> _WORK INSTRUCTIONS_: All the data must come back unchanged, except that pictures are left out.

> _MATERIAL FOR THIS TASK_:
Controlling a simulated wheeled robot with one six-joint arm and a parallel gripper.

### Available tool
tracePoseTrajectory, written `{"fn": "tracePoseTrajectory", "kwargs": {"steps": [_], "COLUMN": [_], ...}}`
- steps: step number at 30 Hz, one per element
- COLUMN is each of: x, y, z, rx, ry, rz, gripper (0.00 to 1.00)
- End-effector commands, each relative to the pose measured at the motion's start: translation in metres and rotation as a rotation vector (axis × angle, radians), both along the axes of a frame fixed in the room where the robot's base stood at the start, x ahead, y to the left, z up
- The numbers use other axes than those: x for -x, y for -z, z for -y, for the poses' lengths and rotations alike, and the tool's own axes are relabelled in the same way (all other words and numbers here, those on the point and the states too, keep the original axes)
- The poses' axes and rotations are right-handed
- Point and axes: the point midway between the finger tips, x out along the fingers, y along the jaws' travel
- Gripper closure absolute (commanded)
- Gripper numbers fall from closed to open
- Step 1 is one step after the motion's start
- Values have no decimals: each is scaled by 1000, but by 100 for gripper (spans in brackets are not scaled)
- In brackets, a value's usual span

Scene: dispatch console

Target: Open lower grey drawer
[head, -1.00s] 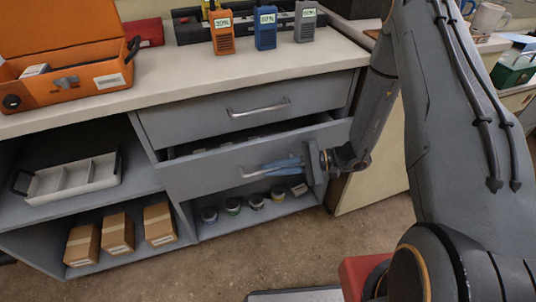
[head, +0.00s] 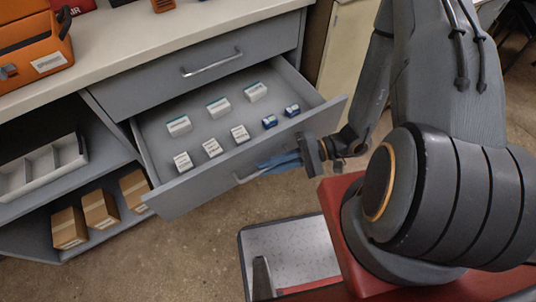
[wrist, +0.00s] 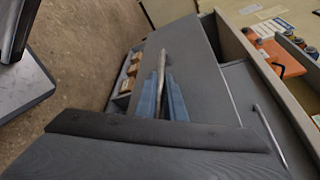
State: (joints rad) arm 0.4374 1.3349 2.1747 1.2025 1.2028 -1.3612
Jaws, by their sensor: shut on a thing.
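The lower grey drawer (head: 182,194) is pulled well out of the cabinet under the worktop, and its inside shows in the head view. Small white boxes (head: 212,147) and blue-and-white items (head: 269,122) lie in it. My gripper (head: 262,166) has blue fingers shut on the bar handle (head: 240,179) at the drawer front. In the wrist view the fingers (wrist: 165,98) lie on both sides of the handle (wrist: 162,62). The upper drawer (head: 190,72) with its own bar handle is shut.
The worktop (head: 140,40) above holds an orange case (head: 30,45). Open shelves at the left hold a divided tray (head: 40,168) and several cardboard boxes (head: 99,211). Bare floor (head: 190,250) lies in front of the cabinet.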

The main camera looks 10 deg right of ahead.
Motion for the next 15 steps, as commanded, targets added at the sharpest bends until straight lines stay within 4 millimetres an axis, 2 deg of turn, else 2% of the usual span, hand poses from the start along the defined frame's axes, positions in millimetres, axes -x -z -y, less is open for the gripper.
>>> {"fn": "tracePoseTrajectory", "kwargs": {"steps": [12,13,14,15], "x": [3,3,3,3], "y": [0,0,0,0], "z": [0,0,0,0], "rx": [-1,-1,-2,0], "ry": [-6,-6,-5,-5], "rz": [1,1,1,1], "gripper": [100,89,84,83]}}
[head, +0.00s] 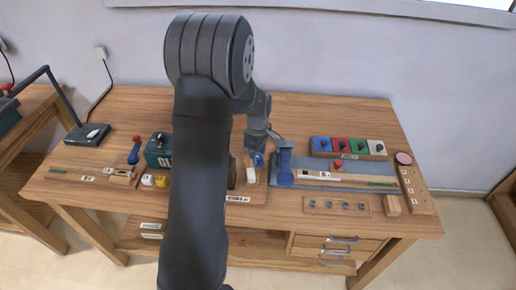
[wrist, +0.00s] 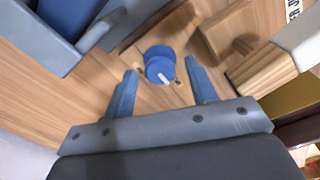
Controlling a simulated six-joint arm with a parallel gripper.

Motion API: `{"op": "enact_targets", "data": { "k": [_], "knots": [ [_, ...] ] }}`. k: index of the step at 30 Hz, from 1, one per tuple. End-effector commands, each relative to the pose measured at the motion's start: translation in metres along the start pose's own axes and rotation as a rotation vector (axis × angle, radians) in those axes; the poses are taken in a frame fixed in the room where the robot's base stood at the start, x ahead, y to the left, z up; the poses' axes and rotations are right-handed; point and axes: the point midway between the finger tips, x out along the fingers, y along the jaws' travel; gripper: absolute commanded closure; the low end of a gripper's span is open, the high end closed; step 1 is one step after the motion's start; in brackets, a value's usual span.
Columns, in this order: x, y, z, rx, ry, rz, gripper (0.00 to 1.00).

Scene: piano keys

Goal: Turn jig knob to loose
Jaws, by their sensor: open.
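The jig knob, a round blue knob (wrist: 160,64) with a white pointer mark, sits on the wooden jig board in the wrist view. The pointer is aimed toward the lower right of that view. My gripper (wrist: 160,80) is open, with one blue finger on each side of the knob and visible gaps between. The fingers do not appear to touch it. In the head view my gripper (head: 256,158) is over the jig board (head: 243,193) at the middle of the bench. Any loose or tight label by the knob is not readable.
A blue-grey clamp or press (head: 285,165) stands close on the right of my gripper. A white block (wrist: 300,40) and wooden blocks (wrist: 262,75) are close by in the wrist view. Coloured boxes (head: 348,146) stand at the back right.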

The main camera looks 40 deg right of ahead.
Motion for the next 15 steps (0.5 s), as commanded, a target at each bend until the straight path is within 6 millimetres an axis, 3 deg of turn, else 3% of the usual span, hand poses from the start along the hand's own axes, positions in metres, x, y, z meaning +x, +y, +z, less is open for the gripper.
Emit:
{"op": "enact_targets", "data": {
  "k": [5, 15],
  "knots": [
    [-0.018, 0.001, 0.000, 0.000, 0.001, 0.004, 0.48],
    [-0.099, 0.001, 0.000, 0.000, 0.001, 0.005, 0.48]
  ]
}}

> _SOLUTION BELOW_:
Controlling a simulated wheeled robot with one six-joint arm and a parallel gripper.

### Available tool
tracePoseTrajectory, written `{"fn": "tracePoseTrajectory", "kwargs": {"steps": [_], "COLUMN": [_], ...}}`
- steps: step number at 30 Hz, one per element
- COLUMN is each of: x, y, z, rx, ry, rz, gripper (0.00 to 1.00)
- End-effector commands, each relative to the pose measured at the motion's start: translation in metres and rotation as a rotation vector (axis × angle, radians), both along the axes of a frame fixed in the room where the robot's base stood at the start, x ahead, y to the left, z up
- The numbers use other axes than those: x for -x, y for -z, z for -y, for the poses' lengths and rotations alike, and the tool's own axes are relabelled in the same way (all other words and numbers here, those on the point and the states too, keep the original axes)
- The poses' axes and rotations are right-handed
- Point and axes: the point midway between the finger tips, x out along the fingers, y along the jaws' travel
- Gripper closure absolute (commanded)
- Gripper numbers fall from closed to open
- Step 1 is one step after the motion's start
- Values have no decimals: each is scaled by 1000, but by 100 for gripper (spans in brackets are not scaled)
- In brackets, a value's usual span

Scene: dispatch console

Target: Open lower grey drawer
[head, -1.00s] 
[head, +0.00s] 
[wrist, +0.00s] 
State: (joints rad) arm 0.4374 1.3349 2.1747 1.2025 1.2028 -1.3612
Jaws, by their sensor: shut on a thing.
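The lower grey drawer (head: 182,194) is pulled well out of the cabinet under the worktop, and its inside shows in the head view. Small white boxes (head: 212,147) and blue-and-white items (head: 269,122) lie in it. My gripper (head: 262,166) has blue fingers shut on the bar handle (head: 240,179) at the drawer front. In the wrist view the fingers (wrist: 165,98) lie on both sides of the handle (wrist: 162,62). The upper drawer (head: 190,72) with its own bar handle is shut.
The worktop (head: 140,40) above holds an orange case (head: 30,45). Open shelves at the left hold a divided tray (head: 40,168) and several cardboard boxes (head: 99,211). Bare floor (head: 190,250) lies in front of the cabinet.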

The main camera looks 10 deg right of ahead.
Motion for the next 15 steps, as commanded, targets added at the sharpest bends until straight lines stay within 4 millimetres an axis, 2 deg of turn, else 2% of the usual span, hand poses from the start along the defined frame's axes, positions in millimetres, axes -x -z -y, less is open for the gripper.
>>> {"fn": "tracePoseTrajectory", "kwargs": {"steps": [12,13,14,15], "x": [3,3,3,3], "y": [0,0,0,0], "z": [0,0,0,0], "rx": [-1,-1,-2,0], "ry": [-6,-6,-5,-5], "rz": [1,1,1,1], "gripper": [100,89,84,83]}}
[head, +0.00s] 
[wrist, +0.00s] 
Controlling a simulated six-joint arm with a parallel gripper.

Motion API: `{"op": "enact_targets", "data": { "k": [_], "knots": [ [_, ...] ] }}`. k: index of the step at 30 Hz, from 1, one per tuple. End-effector commands, each relative to the pose measured at the motion's start: translation in metres along the start pose's own axes and rotation as a rotation vector (axis × angle, radians) in those axes; the poses are taken in a frame fixed in the room where the robot's base stood at the start, x ahead, y to the left, z up; the poses' axes and rotations are right-handed; point and axes: the point midway between the finger tips, x out along the fingers, y along the jaws' travel; gripper: absolute commanded closure; the low end of a gripper's span is open, the high end closed; step 1 is one step after the motion's start; in brackets, a value's usual span.
Columns, in this order: x, y, z, rx, ry, rz, gripper (0.00 to 1.00).

Scene: piano keys

Goal: Turn jig knob to loose
Jaws, by their sensor: open.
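The jig knob, a round blue knob (wrist: 160,64) with a white pointer mark, sits on the wooden jig board in the wrist view. The pointer is aimed toward the lower right of that view. My gripper (wrist: 160,80) is open, with one blue finger on each side of the knob and visible gaps between. The fingers do not appear to touch it. In the head view my gripper (head: 256,158) is over the jig board (head: 243,193) at the middle of the bench. Any loose or tight label by the knob is not readable.
A blue-grey clamp or press (head: 285,165) stands close on the right of my gripper. A white block (wrist: 300,40) and wooden blocks (wrist: 262,75) are close by in the wrist view. Coloured boxes (head: 348,146) stand at the back right.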

The main camera looks 40 deg right of ahead.
Motion for the next 15 steps (0.5 s), as commanded, a target at each bend until the straight path is within 6 millimetres an axis, 3 deg of turn, else 3% of the usual span, hand poses from the start along the hand's own axes, positions in metres, x, y, z meaning +x, +y, +z, less is open for the gripper.
Emit:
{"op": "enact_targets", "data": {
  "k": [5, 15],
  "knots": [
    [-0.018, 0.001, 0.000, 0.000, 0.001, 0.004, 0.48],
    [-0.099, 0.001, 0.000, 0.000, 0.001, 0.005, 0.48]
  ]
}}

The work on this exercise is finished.